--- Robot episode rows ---
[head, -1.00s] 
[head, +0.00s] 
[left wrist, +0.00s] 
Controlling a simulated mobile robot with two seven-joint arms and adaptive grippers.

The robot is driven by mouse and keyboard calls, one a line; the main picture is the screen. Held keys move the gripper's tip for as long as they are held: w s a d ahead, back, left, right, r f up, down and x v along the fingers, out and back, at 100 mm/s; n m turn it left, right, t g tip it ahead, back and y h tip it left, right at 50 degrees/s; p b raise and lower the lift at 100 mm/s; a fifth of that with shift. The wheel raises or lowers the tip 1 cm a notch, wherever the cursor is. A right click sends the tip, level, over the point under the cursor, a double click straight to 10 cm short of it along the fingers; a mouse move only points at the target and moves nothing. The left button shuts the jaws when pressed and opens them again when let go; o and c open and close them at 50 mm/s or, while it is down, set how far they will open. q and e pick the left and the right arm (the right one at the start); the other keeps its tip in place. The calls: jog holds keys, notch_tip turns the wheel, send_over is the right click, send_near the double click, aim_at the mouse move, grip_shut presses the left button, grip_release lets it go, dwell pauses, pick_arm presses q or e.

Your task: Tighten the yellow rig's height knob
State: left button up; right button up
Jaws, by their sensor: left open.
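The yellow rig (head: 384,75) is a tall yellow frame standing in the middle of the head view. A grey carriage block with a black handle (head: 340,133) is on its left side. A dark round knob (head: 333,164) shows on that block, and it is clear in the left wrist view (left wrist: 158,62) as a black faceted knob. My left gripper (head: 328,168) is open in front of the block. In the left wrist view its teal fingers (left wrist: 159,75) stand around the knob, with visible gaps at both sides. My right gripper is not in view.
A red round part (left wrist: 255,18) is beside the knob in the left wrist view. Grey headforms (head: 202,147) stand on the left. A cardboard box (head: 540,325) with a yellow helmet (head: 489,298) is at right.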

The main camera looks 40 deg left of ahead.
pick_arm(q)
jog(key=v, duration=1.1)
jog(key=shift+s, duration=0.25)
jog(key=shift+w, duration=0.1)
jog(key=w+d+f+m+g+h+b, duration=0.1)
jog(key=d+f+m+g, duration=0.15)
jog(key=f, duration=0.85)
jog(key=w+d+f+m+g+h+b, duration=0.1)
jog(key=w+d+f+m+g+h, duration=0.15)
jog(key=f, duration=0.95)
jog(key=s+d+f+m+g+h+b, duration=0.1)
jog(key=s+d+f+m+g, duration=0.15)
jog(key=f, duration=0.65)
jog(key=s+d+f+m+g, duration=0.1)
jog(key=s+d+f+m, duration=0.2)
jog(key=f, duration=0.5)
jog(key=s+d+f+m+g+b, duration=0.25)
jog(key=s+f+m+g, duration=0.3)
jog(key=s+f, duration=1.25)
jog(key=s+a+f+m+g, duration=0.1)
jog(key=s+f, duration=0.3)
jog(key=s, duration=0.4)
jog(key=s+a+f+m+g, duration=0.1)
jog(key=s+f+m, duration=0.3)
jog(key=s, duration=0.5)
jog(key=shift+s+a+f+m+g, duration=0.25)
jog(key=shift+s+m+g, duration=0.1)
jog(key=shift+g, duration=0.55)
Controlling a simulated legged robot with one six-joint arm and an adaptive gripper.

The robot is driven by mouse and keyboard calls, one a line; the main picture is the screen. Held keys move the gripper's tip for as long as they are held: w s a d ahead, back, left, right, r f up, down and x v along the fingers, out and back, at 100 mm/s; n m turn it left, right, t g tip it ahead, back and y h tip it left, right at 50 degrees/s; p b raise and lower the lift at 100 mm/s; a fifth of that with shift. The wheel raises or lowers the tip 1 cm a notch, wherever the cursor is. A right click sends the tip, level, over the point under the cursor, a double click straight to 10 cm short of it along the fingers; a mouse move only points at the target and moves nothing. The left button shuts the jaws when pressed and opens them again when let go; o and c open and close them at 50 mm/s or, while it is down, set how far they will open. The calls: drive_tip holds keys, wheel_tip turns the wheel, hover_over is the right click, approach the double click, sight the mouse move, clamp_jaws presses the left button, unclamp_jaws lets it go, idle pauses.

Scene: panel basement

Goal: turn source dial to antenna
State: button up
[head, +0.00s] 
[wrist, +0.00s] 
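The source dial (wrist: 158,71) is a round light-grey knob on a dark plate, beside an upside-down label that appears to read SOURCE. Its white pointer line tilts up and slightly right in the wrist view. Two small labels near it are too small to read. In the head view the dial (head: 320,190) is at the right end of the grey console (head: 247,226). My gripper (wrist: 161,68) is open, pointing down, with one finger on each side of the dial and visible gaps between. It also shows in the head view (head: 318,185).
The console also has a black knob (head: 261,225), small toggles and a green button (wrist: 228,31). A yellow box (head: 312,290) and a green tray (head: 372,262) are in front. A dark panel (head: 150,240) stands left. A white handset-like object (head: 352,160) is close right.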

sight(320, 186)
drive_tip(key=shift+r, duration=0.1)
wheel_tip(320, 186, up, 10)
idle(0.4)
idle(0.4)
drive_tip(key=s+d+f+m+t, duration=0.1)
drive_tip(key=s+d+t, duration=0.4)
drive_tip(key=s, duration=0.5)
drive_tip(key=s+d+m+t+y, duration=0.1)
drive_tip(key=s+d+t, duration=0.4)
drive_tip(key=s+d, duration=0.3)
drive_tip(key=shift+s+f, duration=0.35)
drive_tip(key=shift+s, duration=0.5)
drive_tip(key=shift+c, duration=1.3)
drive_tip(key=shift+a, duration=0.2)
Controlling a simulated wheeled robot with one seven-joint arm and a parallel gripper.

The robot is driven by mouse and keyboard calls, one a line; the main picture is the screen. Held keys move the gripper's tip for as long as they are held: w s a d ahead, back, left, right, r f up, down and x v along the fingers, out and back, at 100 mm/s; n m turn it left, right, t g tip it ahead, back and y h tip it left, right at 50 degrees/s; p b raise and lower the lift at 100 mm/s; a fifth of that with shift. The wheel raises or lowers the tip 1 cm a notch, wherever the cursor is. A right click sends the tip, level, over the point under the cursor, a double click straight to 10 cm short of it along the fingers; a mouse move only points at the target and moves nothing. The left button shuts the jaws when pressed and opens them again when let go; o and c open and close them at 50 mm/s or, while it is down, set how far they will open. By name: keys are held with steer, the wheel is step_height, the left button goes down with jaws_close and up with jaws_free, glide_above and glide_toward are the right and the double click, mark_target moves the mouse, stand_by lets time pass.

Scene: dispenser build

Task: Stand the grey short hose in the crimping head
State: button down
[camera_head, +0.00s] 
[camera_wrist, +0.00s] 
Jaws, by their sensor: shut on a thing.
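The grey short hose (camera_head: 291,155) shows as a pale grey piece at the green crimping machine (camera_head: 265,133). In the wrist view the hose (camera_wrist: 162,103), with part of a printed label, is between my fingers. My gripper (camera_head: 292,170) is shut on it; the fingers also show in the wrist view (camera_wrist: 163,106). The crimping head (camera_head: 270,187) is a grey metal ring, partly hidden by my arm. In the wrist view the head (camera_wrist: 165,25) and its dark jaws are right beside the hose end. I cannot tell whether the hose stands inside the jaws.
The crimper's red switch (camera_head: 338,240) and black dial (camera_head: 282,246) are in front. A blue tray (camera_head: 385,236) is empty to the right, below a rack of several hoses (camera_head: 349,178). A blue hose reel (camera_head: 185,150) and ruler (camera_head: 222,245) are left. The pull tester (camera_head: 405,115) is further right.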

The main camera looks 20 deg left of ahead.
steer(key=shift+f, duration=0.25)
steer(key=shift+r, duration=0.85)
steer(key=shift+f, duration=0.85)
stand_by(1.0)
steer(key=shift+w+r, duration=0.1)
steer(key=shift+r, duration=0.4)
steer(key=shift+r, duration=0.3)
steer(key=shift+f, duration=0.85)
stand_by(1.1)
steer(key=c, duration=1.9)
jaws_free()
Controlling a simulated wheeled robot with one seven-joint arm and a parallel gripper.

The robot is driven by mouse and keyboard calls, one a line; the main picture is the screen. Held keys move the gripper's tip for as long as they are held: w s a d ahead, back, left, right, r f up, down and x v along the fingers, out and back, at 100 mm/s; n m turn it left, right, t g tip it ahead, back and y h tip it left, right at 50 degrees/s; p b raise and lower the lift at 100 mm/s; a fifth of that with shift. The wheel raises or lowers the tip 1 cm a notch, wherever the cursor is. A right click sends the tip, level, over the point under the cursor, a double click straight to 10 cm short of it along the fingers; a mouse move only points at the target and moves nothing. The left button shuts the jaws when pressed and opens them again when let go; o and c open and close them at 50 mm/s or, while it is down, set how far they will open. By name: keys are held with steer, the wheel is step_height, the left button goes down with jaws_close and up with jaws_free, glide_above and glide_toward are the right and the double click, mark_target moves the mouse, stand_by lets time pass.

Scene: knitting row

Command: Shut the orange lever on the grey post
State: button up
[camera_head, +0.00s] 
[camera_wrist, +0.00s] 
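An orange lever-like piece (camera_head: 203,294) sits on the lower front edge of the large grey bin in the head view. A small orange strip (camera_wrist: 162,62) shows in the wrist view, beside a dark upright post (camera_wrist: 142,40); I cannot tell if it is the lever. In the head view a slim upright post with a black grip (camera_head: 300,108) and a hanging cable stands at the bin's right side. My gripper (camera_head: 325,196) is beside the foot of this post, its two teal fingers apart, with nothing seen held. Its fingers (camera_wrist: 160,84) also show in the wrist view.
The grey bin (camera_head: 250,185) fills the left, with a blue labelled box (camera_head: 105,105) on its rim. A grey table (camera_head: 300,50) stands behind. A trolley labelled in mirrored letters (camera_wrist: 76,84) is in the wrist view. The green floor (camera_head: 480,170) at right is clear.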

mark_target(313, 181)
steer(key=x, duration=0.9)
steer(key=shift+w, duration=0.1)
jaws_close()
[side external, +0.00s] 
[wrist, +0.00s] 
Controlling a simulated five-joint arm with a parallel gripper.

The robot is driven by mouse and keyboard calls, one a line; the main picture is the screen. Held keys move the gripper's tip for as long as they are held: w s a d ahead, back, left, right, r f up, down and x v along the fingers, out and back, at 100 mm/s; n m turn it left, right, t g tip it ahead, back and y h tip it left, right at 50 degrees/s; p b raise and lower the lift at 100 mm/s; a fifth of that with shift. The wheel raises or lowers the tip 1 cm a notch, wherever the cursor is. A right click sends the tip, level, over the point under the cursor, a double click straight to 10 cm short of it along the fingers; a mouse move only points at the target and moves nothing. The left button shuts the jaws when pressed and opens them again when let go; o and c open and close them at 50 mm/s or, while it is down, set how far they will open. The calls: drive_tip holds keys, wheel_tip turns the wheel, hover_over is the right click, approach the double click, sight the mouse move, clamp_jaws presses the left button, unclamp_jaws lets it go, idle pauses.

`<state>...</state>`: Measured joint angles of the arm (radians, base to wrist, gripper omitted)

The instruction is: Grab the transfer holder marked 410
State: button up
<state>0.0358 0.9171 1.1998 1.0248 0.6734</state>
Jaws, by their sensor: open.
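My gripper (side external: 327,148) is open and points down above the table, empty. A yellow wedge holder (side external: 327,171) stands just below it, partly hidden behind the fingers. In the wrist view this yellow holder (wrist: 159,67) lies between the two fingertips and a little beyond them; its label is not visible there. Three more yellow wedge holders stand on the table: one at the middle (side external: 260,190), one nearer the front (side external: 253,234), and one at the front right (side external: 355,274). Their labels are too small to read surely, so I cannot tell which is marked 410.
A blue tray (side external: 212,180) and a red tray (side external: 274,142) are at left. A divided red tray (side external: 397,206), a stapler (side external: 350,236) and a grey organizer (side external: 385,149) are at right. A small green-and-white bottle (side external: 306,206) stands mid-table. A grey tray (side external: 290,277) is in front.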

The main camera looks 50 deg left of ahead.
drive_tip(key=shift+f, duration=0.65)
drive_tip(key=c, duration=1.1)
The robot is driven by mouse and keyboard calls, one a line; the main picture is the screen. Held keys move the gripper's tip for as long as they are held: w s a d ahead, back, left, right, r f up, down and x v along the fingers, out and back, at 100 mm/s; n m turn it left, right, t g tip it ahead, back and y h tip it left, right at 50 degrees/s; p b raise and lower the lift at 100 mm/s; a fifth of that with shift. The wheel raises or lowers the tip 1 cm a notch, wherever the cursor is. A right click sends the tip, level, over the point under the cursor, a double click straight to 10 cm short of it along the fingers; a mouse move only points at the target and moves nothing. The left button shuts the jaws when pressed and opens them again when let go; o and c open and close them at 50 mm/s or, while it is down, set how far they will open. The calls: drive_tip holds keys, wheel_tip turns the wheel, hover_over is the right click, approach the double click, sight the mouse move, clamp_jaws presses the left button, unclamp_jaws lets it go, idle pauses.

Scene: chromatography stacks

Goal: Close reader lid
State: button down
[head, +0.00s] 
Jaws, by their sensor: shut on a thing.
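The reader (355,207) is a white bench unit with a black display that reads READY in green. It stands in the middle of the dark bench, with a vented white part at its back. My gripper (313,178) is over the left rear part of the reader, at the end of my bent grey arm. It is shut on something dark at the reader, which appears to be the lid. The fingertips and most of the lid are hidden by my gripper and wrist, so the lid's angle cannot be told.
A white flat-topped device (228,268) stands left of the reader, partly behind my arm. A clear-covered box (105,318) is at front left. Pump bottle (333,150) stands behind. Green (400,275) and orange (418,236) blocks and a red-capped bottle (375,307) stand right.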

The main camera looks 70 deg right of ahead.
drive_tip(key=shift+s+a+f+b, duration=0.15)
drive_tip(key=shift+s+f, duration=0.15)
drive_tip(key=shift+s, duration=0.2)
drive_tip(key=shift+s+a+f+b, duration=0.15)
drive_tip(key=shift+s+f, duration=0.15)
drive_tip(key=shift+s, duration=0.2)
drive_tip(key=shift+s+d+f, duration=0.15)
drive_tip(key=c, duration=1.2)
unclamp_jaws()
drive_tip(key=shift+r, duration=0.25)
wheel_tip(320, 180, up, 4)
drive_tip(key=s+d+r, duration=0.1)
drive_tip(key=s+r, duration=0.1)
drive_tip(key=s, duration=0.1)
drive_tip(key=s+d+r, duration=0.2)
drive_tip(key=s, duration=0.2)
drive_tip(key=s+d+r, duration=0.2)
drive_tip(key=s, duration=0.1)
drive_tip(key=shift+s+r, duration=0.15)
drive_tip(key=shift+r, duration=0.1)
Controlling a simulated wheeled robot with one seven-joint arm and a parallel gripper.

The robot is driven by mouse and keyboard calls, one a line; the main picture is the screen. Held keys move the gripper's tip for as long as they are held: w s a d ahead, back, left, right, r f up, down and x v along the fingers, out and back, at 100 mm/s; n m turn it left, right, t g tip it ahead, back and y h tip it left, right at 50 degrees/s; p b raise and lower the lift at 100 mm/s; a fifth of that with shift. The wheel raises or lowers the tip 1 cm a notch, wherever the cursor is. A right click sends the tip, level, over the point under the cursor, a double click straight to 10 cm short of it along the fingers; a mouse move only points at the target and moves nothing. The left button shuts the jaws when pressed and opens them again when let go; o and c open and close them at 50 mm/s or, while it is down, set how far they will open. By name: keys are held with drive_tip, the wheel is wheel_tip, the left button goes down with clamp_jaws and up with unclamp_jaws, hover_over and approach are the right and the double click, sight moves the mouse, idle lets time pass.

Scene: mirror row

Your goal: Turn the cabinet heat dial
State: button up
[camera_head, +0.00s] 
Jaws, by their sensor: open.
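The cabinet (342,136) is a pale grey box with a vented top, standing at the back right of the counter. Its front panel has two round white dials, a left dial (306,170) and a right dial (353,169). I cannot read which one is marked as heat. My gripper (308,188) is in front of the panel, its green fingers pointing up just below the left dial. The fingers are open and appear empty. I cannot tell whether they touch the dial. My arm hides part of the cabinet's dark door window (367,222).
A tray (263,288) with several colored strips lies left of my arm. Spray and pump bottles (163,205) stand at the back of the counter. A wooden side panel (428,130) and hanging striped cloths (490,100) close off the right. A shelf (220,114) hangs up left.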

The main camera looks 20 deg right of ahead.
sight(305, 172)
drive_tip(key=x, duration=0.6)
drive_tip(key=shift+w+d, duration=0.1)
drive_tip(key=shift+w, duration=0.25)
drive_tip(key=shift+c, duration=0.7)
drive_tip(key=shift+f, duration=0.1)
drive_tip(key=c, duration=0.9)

--- The exercise ---
Quote the listing above from its first line to the line with "Controlling a simulated mobile", inclusive, and add nothing.

--- Output of the task ---
[head, -1.00s] 
[head, +0.00s] 
[left wrist, +0.00s] 
Controlling a simulated mobile robot with two seven-joint arms and adaptive grippers.

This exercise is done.